= Short problem =
Determine the number of lines containing the word "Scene", and state that figure alone.

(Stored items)
>>>
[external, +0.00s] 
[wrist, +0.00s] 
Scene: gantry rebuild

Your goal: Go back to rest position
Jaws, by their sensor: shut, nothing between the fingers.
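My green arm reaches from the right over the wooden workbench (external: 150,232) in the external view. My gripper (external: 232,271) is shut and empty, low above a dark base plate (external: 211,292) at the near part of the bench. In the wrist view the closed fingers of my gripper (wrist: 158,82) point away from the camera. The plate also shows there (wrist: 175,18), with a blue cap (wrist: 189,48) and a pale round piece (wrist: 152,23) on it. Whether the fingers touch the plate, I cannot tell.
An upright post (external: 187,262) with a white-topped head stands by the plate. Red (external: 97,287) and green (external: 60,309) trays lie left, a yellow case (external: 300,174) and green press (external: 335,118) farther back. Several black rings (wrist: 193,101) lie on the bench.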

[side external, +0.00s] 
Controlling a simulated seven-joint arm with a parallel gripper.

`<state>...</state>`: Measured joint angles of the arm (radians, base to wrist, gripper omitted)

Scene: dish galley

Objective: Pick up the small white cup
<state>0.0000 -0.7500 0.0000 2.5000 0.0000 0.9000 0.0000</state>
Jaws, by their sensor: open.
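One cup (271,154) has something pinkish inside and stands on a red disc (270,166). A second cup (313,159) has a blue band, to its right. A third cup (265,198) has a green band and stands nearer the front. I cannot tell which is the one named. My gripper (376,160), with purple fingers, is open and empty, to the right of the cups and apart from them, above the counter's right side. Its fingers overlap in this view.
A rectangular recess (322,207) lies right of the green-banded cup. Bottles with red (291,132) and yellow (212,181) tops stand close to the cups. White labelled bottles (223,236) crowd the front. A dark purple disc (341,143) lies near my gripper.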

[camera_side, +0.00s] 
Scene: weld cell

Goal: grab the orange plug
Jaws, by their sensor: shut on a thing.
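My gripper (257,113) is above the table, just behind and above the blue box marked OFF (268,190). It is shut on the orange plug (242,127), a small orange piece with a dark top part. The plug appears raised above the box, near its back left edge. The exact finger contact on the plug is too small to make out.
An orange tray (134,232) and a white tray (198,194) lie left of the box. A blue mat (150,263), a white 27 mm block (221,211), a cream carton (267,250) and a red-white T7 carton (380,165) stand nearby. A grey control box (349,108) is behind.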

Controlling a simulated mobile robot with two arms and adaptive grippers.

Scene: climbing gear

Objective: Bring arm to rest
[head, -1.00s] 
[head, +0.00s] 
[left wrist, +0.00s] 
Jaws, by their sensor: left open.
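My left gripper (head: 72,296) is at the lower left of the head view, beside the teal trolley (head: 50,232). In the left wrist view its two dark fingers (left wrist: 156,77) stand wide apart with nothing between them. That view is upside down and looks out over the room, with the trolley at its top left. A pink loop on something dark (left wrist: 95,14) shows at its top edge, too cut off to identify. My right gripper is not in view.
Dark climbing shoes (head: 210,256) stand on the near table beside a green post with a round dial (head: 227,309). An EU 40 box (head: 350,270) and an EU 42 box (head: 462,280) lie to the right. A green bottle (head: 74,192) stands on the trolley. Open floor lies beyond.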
<<<
= The solution =
4